**Task objective:** Everything from the line containing "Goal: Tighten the" through the line containing "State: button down" must be quoted exactly; everything else is left out.

**Exercise inputs:**
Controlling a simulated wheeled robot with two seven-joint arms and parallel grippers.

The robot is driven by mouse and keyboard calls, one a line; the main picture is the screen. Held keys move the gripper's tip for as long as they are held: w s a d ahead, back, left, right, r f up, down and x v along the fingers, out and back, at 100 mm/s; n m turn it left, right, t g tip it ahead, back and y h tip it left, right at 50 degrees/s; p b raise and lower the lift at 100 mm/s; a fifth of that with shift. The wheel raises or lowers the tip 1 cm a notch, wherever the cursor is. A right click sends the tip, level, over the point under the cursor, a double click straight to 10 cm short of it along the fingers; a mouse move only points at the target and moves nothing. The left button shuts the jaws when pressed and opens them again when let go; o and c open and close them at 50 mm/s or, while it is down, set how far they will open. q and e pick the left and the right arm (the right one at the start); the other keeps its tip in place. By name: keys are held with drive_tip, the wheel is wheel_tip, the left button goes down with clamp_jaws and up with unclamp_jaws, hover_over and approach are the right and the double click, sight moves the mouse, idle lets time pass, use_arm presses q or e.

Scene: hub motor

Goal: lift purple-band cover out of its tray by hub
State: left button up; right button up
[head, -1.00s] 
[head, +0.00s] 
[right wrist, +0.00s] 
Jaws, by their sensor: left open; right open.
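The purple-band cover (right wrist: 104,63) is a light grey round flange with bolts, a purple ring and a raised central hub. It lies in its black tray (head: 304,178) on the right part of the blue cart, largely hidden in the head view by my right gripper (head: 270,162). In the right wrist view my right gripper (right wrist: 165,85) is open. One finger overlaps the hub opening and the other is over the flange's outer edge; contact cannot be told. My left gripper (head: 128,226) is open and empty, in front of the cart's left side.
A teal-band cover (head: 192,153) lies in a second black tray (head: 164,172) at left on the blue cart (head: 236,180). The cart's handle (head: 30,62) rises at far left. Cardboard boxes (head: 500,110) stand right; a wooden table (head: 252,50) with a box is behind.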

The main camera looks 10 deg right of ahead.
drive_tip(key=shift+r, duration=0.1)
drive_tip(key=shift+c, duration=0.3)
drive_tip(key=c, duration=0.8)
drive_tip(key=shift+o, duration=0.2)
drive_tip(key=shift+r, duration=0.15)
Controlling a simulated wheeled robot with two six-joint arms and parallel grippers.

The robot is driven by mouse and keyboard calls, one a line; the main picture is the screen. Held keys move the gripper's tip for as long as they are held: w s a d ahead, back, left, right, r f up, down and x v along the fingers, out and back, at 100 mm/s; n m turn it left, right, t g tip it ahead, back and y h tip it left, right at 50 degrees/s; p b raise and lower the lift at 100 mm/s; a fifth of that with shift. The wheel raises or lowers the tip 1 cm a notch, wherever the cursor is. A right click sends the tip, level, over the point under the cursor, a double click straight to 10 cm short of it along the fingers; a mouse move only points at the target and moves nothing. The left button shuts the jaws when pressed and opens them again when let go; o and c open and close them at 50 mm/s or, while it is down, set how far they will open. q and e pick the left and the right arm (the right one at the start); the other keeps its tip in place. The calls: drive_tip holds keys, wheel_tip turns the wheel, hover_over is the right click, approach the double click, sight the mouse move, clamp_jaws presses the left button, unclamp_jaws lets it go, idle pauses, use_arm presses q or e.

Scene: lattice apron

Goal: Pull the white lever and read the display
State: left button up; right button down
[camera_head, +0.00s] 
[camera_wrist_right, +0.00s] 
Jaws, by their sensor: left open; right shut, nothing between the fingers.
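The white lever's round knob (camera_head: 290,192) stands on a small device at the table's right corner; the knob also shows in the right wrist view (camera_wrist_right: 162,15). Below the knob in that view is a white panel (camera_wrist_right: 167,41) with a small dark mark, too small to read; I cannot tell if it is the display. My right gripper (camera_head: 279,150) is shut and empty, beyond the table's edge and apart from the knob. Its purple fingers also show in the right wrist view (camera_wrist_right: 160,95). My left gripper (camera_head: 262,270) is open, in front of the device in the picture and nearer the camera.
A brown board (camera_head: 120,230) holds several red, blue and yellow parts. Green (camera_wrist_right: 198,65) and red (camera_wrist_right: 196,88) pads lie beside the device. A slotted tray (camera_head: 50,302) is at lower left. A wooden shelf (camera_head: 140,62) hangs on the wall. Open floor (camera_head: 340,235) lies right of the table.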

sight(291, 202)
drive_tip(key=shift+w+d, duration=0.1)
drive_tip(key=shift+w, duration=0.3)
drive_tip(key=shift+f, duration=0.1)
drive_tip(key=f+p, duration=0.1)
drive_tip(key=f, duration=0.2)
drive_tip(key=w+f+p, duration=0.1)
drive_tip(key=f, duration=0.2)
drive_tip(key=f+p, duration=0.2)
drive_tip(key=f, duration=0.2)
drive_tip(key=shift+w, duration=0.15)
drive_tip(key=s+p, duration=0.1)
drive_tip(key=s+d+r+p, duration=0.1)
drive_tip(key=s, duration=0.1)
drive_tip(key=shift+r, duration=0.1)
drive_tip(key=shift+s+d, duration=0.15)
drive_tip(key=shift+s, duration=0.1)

...

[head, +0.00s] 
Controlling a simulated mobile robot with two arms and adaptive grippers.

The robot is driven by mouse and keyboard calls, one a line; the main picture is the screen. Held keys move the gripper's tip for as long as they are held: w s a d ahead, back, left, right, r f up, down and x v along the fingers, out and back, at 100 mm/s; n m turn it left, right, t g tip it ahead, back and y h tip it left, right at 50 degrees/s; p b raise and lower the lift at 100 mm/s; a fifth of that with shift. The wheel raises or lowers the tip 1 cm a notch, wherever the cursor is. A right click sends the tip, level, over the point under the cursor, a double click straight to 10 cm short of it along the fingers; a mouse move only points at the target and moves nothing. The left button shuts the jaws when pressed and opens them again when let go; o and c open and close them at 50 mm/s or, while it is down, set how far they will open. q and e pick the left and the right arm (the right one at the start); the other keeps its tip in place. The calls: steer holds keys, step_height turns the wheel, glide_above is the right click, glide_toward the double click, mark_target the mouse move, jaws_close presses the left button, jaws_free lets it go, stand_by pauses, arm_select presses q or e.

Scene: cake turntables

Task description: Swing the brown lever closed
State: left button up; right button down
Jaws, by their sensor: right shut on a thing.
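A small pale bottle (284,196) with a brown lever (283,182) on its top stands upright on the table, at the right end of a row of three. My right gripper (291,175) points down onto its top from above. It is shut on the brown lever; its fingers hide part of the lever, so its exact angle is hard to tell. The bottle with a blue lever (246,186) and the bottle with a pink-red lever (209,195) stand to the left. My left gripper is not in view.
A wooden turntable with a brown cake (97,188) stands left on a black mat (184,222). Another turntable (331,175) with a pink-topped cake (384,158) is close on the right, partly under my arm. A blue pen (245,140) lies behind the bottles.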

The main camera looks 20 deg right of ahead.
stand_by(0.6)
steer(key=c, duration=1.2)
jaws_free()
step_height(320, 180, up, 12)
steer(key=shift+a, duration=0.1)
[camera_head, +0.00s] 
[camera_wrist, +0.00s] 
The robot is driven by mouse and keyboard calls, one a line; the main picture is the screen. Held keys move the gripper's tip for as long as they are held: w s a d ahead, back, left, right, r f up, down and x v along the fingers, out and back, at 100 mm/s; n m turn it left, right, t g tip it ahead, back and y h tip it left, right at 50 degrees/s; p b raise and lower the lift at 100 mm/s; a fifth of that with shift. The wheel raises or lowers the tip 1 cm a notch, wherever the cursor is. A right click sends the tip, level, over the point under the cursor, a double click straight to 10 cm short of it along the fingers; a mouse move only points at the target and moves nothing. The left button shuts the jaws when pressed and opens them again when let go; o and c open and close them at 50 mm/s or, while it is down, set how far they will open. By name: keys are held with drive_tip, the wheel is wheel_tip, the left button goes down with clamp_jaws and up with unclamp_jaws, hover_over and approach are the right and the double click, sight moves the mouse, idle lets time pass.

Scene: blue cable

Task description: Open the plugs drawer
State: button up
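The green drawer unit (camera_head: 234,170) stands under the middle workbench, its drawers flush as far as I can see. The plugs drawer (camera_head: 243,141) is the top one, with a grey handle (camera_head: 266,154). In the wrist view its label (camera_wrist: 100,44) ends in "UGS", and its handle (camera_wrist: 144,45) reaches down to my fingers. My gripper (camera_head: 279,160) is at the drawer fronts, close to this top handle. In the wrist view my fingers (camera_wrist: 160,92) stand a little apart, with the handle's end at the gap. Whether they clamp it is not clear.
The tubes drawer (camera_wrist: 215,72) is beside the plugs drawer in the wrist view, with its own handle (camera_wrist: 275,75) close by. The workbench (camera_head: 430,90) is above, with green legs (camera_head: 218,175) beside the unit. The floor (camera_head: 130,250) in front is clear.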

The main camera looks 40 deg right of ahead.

---

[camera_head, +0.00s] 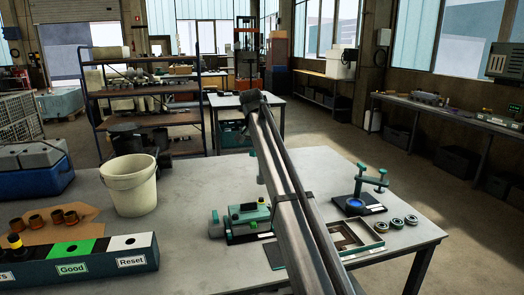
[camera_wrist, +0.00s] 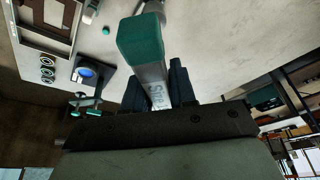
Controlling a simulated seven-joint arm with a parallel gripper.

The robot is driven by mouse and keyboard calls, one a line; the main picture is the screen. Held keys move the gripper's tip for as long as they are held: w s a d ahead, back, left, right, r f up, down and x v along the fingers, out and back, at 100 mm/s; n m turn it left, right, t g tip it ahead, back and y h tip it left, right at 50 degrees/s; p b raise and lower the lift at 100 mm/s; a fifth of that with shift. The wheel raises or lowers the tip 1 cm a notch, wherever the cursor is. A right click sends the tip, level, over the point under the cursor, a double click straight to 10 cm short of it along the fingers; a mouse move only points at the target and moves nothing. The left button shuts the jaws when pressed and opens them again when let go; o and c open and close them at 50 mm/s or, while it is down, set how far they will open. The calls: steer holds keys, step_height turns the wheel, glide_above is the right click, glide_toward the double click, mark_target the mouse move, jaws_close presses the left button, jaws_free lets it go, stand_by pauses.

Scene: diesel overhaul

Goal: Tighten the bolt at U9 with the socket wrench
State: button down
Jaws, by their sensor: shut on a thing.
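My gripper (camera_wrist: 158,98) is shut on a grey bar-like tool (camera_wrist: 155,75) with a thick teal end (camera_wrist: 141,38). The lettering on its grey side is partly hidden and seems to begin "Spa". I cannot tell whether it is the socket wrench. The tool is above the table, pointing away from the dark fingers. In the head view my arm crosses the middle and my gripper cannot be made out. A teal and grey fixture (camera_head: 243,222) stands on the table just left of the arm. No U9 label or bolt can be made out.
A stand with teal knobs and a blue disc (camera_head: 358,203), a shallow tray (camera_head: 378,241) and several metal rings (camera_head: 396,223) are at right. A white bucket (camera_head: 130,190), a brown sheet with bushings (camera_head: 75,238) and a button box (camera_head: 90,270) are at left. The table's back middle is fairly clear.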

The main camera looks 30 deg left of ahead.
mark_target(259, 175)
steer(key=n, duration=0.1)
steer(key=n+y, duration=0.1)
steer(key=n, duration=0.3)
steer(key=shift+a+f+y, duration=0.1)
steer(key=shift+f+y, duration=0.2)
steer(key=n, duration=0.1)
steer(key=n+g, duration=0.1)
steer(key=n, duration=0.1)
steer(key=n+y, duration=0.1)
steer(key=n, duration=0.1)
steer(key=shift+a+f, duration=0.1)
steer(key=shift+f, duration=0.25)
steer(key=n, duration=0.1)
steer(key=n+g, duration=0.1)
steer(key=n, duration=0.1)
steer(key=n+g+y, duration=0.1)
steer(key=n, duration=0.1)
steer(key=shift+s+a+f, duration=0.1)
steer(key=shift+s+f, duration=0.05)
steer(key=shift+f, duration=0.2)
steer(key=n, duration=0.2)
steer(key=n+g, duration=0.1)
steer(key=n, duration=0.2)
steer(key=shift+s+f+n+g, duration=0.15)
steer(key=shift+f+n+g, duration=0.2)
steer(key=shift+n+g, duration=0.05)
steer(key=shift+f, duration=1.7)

**Solved exercise:**
Goal: Tighten the bolt at U9 with the socket wrench
State: button down

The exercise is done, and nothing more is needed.